C(conclusion、結論)分析結果の考察・結論

最後のフェーズであるC(結論)では、以下の3つの手順が基本となります。

1 分析結果を解釈する。
2 最初の仮説に対して判断する。
3 問題の解決策を提案する。
※新たな問題が発見されたら、次の PPDACサイクル へとつなぐ。

結論は明確にし、わかりやすくまとめ、誰もがわかる表現をめざします。
最初のP(問題)に立ち返り、C(結論)がP(問題)に対応しているかも確かめましょう。

さらに、EBPM推進においては、この結論フェーズで強く意識したいことがあります。それは、もうひとつの「C」、コミュニケーションです。

つまり、結論をだすためのアイデア出しやディスカッション、他部門の意見の傾聴、結論を伝えていくための手法、住民とのコミュニケーション等、結論づけで終わりではなく、施策改善や政策立案等、次のステップへつなげるために、もうひとつのC、コミュニケーションをこの時点で意識すると、よりよいEBPMにつながるはずです。

滋賀県の実践例

1 分析結果

滋賀県は6要因に対し、いずれも全国と比較すると平均的な水準ですが、保育所定員比率の増加、女性正規雇用者割合の増加、性別役割分担意識の改善があれば、30歳代有配偶女性の労働力率をアップできると推察されました。

滋賀県の30歳代有配偶女性の労働力率の要因
(都道府県データに基づく全国平均との比較)

プラス要因(労働力率向上に影響)
  • 「男性年間賃金」の低さ
  • 「三世代同居割合」の高さ
  • 「女性「家事+育児」時間」の短さ
マイナス要因
  • 「保育所定員比率」の低さ
  • 「女性正規雇用者割合」の低さ

※「性別役割分担意識割合」は全国平均と同値。

2 解決策の提案 〜 次の行動へ

分析結果により、滋賀県では次の2事業が予算化されました。

【1】理科系女子等進路選択応援事業(啓発・広報事業)

(事業内容)
主要因の1つである「性別役割分担意識」の解消について、中高生の時から意識の浸透や自由な進路選択ができるように、保護者や教員も含めて性別役割分担意識の払拭を図る。
また、別の主要因である「女性正規雇用者割合」の向上については、科学技術などの専門分野に携わる女性を増やすことにより正規雇用者の促進、指導的立場への女性の参画を促す。

【2】滋賀の女性を応援するトップ会議事業

(事業内容)
主要因の1つである「女性正規雇用者割合」の向上のため、企業トップの意識改革を促し、組織の活性化には女性活躍が重要な柱であることから、女性が正規雇用者として働き続けることができる環境づくりを進める。

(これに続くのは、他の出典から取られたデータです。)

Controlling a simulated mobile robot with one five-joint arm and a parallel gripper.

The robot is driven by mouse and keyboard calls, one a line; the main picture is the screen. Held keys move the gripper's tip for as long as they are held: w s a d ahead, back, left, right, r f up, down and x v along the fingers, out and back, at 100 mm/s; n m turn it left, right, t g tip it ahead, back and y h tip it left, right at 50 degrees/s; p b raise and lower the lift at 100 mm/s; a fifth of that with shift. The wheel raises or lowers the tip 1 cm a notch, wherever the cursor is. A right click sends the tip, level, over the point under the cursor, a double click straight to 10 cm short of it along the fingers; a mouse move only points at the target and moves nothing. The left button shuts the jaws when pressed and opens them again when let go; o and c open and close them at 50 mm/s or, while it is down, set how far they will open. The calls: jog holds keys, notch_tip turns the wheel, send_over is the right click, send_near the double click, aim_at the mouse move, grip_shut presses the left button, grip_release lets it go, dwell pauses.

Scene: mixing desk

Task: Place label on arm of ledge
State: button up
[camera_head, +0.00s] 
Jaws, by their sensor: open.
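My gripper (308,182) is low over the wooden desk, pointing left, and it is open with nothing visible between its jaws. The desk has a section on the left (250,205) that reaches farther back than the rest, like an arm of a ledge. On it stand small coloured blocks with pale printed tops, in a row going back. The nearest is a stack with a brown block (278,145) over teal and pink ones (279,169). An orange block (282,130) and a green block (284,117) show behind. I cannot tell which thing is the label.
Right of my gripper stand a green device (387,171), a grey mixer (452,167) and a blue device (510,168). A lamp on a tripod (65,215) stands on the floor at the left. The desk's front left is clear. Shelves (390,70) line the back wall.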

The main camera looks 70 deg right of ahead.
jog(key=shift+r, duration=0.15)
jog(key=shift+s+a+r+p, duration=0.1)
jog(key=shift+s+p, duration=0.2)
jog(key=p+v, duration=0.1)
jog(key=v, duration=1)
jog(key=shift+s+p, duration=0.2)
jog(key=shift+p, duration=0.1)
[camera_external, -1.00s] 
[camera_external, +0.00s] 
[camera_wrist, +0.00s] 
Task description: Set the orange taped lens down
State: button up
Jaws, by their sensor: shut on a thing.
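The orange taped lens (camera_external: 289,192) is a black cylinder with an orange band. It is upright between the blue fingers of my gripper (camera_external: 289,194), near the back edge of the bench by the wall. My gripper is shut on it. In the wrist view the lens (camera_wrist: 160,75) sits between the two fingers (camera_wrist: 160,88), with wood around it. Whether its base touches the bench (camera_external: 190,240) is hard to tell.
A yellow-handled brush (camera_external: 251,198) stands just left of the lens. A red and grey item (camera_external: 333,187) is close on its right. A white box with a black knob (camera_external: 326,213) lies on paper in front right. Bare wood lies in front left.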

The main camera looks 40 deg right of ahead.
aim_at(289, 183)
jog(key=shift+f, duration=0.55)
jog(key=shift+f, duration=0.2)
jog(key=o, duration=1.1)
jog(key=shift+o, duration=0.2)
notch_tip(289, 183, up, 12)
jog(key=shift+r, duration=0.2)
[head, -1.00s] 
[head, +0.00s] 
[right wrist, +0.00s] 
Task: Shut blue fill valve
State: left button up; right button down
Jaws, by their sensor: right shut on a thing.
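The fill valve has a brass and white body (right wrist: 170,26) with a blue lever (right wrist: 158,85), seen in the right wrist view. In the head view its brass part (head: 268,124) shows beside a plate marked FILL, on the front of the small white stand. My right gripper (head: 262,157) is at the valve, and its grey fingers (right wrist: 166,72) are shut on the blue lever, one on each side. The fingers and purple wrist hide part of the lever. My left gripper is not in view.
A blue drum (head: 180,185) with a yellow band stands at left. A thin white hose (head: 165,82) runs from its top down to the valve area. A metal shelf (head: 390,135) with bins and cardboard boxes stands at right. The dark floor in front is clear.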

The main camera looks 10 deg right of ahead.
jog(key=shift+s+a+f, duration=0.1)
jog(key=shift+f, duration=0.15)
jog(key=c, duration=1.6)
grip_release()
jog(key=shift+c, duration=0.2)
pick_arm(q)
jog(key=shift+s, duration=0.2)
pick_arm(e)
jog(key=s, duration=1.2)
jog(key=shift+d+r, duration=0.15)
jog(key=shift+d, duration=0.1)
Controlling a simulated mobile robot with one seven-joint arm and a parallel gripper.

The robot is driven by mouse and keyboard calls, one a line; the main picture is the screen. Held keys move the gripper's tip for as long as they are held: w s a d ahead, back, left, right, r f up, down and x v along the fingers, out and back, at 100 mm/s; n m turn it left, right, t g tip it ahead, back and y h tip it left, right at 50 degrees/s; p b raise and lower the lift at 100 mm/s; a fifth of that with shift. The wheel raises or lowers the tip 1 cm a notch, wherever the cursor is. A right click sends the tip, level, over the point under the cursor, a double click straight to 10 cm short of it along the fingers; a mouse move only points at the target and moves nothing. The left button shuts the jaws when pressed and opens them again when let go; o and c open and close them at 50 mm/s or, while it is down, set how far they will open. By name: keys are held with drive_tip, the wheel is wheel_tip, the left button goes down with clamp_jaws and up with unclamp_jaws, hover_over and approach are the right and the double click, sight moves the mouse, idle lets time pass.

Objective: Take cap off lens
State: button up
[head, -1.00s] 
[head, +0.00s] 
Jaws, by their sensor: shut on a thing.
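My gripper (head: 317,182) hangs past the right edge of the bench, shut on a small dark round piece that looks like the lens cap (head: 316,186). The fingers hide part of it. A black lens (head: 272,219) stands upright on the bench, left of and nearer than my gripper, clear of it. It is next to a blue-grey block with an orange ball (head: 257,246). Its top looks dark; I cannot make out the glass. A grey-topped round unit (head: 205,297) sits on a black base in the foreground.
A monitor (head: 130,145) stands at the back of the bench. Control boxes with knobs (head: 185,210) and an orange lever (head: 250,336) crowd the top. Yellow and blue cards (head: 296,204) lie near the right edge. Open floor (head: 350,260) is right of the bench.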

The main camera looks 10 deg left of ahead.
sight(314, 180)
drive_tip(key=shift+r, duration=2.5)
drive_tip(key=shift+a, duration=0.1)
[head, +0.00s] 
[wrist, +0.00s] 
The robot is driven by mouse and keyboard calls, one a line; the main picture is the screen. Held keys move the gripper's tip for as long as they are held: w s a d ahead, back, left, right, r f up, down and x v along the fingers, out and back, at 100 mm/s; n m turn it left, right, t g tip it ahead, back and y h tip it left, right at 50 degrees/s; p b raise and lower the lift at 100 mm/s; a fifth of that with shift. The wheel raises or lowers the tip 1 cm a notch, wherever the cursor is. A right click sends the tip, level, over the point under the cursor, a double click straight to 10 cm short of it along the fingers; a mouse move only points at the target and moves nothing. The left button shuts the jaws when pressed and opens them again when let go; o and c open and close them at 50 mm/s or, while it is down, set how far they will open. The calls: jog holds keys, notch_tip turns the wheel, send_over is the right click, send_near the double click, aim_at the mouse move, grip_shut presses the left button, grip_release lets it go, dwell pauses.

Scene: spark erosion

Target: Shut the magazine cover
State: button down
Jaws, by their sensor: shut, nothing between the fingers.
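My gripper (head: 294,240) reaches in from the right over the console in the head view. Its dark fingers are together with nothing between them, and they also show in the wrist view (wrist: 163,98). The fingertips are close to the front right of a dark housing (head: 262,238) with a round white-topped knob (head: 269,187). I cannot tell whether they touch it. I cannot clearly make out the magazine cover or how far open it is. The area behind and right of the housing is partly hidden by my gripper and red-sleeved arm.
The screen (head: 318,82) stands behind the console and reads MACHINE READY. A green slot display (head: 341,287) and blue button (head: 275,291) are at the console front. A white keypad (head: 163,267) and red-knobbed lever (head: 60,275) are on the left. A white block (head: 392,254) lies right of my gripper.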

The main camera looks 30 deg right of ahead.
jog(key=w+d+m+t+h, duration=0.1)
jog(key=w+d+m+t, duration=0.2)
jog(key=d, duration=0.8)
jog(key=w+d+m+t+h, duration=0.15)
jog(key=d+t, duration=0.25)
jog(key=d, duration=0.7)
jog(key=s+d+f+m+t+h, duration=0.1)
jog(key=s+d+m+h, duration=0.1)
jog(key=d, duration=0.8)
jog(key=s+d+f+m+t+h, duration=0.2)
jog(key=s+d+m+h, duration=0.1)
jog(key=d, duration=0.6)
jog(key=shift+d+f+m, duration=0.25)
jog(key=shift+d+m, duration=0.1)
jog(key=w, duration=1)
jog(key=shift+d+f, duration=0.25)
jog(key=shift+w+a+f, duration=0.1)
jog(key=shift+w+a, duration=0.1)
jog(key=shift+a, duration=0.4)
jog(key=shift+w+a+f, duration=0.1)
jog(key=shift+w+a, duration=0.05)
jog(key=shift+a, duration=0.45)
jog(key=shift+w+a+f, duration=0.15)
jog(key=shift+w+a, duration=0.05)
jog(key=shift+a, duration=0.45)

最後に、この「EBPMモデル研究事業」の原課である滋賀県女性活躍推進課の担当者にお話を伺いました。

Q&A ここが聞きたい
Q その後の効果や状況など教えていただけますか?
A 全国データとの比較により、本県の特徴が明確になり、施策の必要性等やその効果について説明がしやすくなりました。今後は、男女共同参画審議会における報告や次期男女共同参画計画の立案などに役立てていきたいと思います。
Q 本事業一連の流れの中で、大変だったところはどこでしょうか?
A どのようなデータが要因分析に有効であるかなど、データの収集や選択が非常に重要であることを痛感しました。特にその中でもデータ収集が難しく、データ収集や分析において、データ分析の専門家だけでなく、男女共同参画や女性活躍に関する知見を持った専門家など、当該分野の専門家の意見を聴く機会の必要性を感じました。
Q PPDACサイクルを通じて得た知見などありましたら教えてください。
A 分析の方法、特にブレインストーミングを経て、ロジックツリーを作成していく過程は有用であり、今後も使える手法だと思います。また、PPDACサイクルは、参加者全体でプロセスを把握し、各段階における作業の明確化などに役立ちました。

ここがポイント!

  1. 結論は明確に。
  2. 次のPPDACサイクルへつなげる。
  3. もうひとつのC、コミュニケーションも忘れずに。
  • 次は、いよいよ2時限目「データ利活用演習」です!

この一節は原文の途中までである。